I like the theme, even though it is common. But only because you bring that "Lonnie" touch to it.
Hope to find my way back to the site more often and when I do find your work.
Scott
Thanks Scott
Good to see you too! The poem is what it is, a depiction, ala me, of life as it was, is, and probably ever shall be on the many mean streets of our wonderful wold!
Like it,
Like it loads, a true picture of life on mean streets. No crits. Regards Roscoe...
Thanks Roscoe!
I especially appreciate the no crits part! LOL!! Have a great day, my friend!
four doors..
oz...
the wizards van...
transformations
drawbridge...doorman
opium sleeps
farmhouse door
screen lost
in the scream of wind
the curtian screen
parted by the curious dog
i remember the nights
the cries aloud in the parks
the quiet pockets and glades
and trails where refuge was
to be lost without being lost
the doors in the house
drug of choice in every room
and love of descriptions
lost in the brilliance of day
the roar of the workies and traffic
in their flocks sunup to sundown
but that rush...that rising glow
from the bitter rancid twist of
tin tops and heated glass
the submergence and releasing
pressure gripping the soul
the middle
animal emergence and something
darker in glittering eyes from
the lost to the newly found looking
from a rage and boredom
and cold prowl the shinning eyes
dead or alive in the light
oz promised all our modern
world could then..technicolor
and promise of war outbreak
flying monkeys
choice of eye color
and flat monitors to see the
whereabouts of all
things desired
from ruby promises
and wishes of home
emerald city was a gated land
gaurds and check point charleys
the magician ascending
decending from all the fresh
Kansases
hell to hell with a hit shot snort
and ingested spell...
intensely cast poem Lonnie
from a land i toured
long long ago
thank you!
Thank you Steven
I always enjoy your in-depth commentaries as well as your poetry! Hope all is well up North!
Beautifully crafted
I like that the structure and rhyming scheme are not intrusive.

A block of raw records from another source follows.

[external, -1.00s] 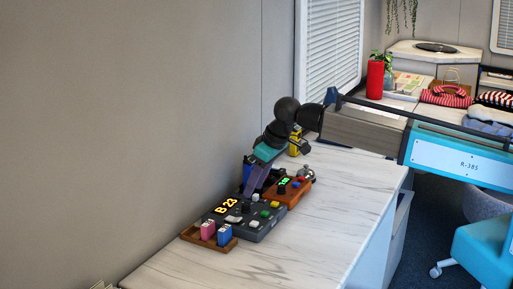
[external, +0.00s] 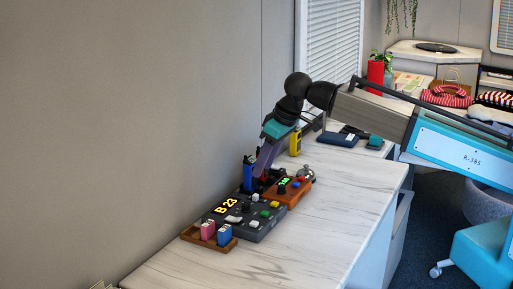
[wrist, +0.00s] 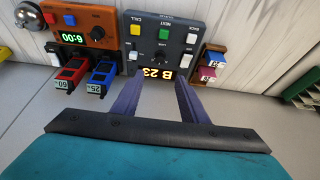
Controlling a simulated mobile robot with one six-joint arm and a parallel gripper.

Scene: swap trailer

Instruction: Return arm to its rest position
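My gripper (external: 262,168) hangs from my raised arm, tilted down, just above the row of devices on the marble-topped counter (external: 322,222). In the wrist view the two purple fingers of my gripper (wrist: 156,88) are spread apart. My teal-and-grey arm link reaches in from the right and bends at a black joint above the counter.
Below my gripper are a dark panel (external: 248,222) reading B 23 and an orange timer box (external: 288,192). Blue (wrist: 102,75) and red (wrist: 70,72) blocks stand beside them. A wooden tray (external: 190,239) holds pink and blue blocks. The counter's front is clear.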

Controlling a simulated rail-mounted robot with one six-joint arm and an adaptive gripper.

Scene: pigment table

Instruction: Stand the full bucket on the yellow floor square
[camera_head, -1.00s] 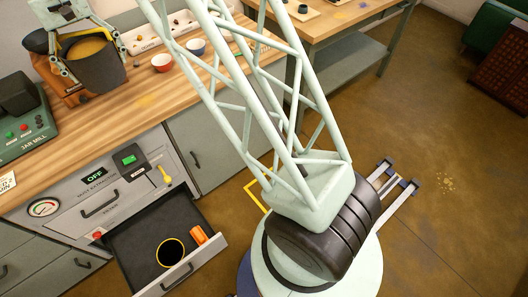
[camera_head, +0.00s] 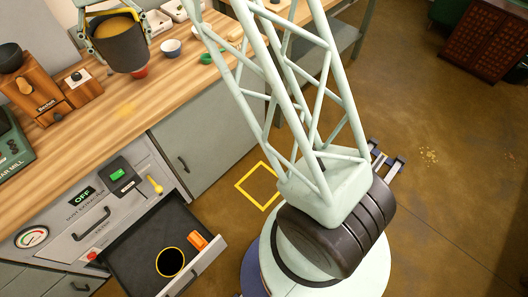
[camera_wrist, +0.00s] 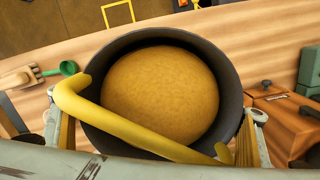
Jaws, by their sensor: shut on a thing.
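The full bucket (camera_head: 120,44) is dark grey and heaped with ochre powder. My gripper (camera_head: 108,22) is shut on it at the top left of the head view and holds it above the wooden counter. In the wrist view the bucket (camera_wrist: 234,92) fills the middle, with its yellow handle (camera_wrist: 130,125) across the near side between my fingers. The bucket looks about upright. The yellow floor square (camera_head: 259,186) is an empty outline on the brown floor, between the cabinet and my base. Part of its outline (camera_wrist: 118,14) shows at the top of the wrist view.
An open drawer (camera_head: 135,257) juts from the cabinet, holding a black yellow-rimmed cup (camera_head: 170,262) and an orange item (camera_head: 197,241). Bowls (camera_head: 171,48) and a green scoop (camera_head: 206,58) lie on the counter (camera_head: 75,125). A wooden scale-like stand (camera_head: 38,92) is at left.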

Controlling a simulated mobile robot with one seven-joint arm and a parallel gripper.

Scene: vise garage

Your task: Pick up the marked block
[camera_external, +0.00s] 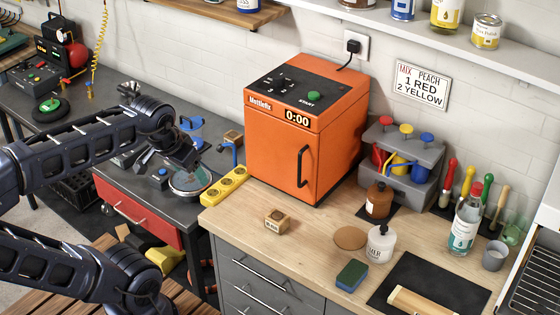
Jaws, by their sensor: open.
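A small wooden block (277,220) with dark lettering on its front sits on the light wooden counter, near its front edge and in front of the orange machine. My gripper (172,167) is over the dark bench at the left, near a round glass-topped dish (190,181). It is open and appears empty, well left of the lettered block. My arm hides part of the bench.
The orange machine (300,130) stands behind the lettered block. A yellow bar with round holes (224,186) lies at the counter's left edge. A sponge (352,275), a white bottle (380,246) and a brown bottle (379,201) stand to the right. Counter around the lettered block is clear.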

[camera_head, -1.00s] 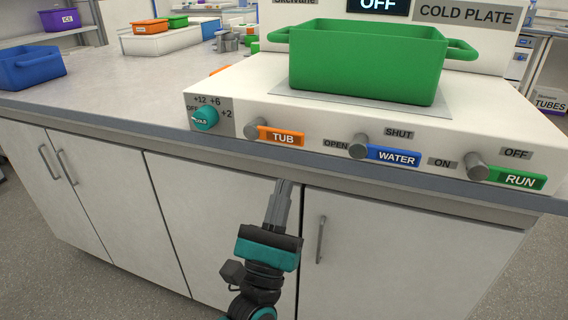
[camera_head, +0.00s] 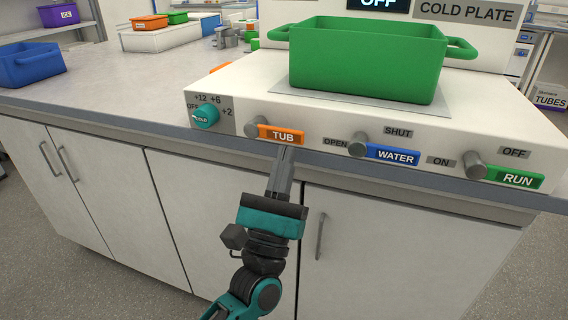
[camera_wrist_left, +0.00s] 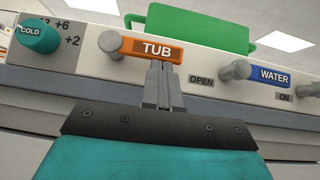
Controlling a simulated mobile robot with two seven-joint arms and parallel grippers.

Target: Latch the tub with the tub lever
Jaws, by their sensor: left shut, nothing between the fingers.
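The orange tub lever (camera_head: 279,134), marked TUB, lies level on the front panel of the cold plate, pointing right from its grey round pivot. It also shows in the left wrist view (camera_wrist_left: 145,47). The green tub (camera_head: 365,66) sits on the plate above the panel. My left gripper (camera_head: 286,150) is shut and empty, its fingertips just below the right half of the lever. In the left wrist view the fingertips (camera_wrist_left: 158,66) are at the lever's lower edge; I cannot tell whether they touch. My right gripper is not in view.
The teal COLD knob (camera_head: 206,116) is left of the lever. The blue WATER lever (camera_head: 392,155) and green RUN lever (camera_head: 514,177) are to the right. The bench's front edge (camera_head: 130,123) runs below the panel. A blue bin (camera_head: 32,65) stands far left.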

The content bothers me a little, as it should, but perhaps not for the reasons you intended. It is a highly evocative description of the dark side of urban living but it is just that, a description, a portrait if you will. Personally I would like to see the content have purpose, like an intimation of the causes of this dark and ghastly situation and possible remedies. Then again it is your own poem and your own intent.
Thank you Jess
Were I to go into more detail of the reason things are as they are, I might be writing my next piece from a holding cell beneath some secret Government agency! Or, who knows, maybe I'm already doing that!
Or maybe you are working for that secret government agency,
trying to entrap me into saying seditious things! Not that I need much encouragement [grins].
Jess
If that were the case, I'd be asking for one hell of a lot more money than I'm living on right now! Retirement SUCKS!
Lonnie
Has the USA got extradition agreement with Australia ?? lol
If so I may have to go to the states to support Jess.
I am sorry that your retirement sucks and that your country doesn't look after you as a Vet, this has been the curse of those bloody money grabber's at the government level for always.
Go fight for your country young man if you are killed we will bury you in a pine box even throw handles in, if you don't die we can let you spend a life of poverty, which is a living death.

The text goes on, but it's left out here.